Quote exactly, and only, the lines from the one with "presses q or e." down to the one with "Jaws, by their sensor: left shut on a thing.", both included.

··· SUPPLIED DATA ···

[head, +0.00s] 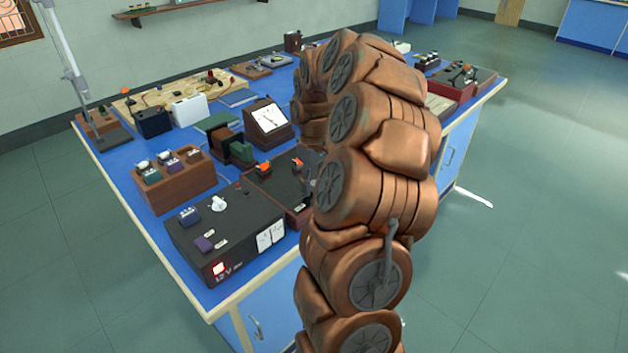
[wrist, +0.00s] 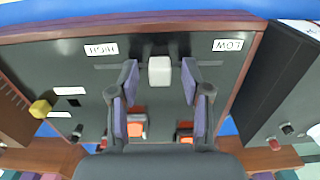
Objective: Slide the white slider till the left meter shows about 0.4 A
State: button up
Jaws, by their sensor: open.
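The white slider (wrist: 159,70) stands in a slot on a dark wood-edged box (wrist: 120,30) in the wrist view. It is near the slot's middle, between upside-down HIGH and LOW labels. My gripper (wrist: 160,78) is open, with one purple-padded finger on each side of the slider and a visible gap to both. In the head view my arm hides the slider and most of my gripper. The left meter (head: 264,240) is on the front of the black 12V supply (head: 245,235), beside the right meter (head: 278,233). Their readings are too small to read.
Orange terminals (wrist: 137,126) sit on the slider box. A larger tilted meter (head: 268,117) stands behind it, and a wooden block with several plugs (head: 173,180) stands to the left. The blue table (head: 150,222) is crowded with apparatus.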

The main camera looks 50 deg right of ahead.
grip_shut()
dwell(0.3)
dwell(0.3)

···
··· SUPPLIED DATA ···

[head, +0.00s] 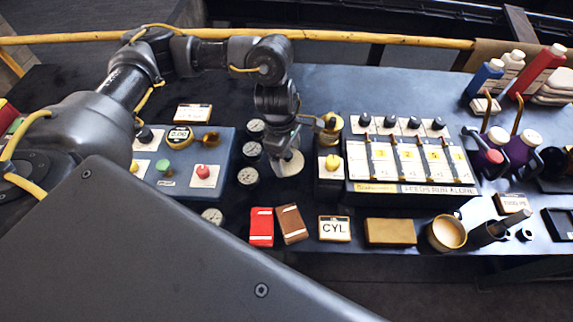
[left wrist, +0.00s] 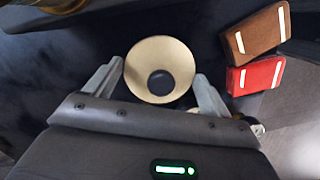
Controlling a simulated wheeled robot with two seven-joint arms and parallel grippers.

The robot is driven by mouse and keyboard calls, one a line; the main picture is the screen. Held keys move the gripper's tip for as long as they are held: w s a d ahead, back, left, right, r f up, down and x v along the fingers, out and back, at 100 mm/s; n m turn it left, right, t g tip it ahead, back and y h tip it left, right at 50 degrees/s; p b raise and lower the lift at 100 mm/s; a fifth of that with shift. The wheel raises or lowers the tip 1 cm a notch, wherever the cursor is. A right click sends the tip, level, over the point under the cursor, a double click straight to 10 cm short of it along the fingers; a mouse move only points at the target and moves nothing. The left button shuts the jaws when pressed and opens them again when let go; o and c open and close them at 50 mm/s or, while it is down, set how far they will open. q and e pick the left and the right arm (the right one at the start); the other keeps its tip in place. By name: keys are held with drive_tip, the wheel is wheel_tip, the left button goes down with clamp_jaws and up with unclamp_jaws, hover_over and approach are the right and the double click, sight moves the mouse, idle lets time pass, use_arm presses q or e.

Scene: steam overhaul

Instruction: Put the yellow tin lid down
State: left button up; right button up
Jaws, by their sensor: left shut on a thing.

···
··· SUPPLIED DATA ···

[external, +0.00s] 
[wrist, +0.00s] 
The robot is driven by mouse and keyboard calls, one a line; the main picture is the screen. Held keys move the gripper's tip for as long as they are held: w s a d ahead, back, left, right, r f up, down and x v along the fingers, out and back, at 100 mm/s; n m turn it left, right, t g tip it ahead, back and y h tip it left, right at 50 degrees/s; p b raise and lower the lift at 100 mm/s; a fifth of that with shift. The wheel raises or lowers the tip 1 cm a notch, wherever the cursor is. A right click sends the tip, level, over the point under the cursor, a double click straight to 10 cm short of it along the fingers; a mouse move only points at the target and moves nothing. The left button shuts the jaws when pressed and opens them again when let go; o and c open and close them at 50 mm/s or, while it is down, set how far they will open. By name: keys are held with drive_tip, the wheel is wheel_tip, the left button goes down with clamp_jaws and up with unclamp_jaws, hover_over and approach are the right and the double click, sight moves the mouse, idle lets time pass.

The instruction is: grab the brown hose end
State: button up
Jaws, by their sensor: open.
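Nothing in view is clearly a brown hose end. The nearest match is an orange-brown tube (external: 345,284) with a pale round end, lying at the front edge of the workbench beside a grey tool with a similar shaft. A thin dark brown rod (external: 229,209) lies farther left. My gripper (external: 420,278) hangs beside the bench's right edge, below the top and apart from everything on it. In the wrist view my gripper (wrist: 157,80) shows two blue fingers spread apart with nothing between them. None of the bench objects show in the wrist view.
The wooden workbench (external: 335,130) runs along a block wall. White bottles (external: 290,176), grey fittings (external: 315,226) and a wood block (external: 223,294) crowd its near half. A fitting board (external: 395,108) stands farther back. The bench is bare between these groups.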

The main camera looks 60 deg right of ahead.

···

ANSWER IN FULL ▸
The robot is driven by mouse and keyboard calls, one a line; the main picture is the screen. Held keys move the gripper's tip for as long as they are held: w s a d ahead, back, left, right, r f up, down and x v along the fingers, out and back, at 100 mm/s; n m turn it left, right, t g tip it ahead, back and y h tip it left, right at 50 degrees/s; p b raise and lower the lift at 100 mm/s; a fifth of that with shift. The wheel raises or lowers the tip 1 cm a notch, wherever the cursor is. A right click sends the tip, level, over the point under the cursor, a double click straight to 10 cm short of it along the fingers; a mouse move only points at the target and moves nothing. The left button shuts the jaws when pressed and opens them again when let go; o and c open and close them at 50 mm/s or, while it is down, set how far they will open. q and e pick the left and the right arm (the right one at the start); the other keeps its tip in place. By name: keys are held with drive_tip, the wheel is wheel_tip, the left button goes down with clamp_jaws and up with unclamp_jaws, hover_over and approach are the right and the double click, sight moves the mouse, idle lets time pass, use_arm presses q or e.

Scene: steam overhaul

Instruction: Put the yellow tin lid down
State: left button up; right button up
Jaws, by their sensor: left shut on a thing.

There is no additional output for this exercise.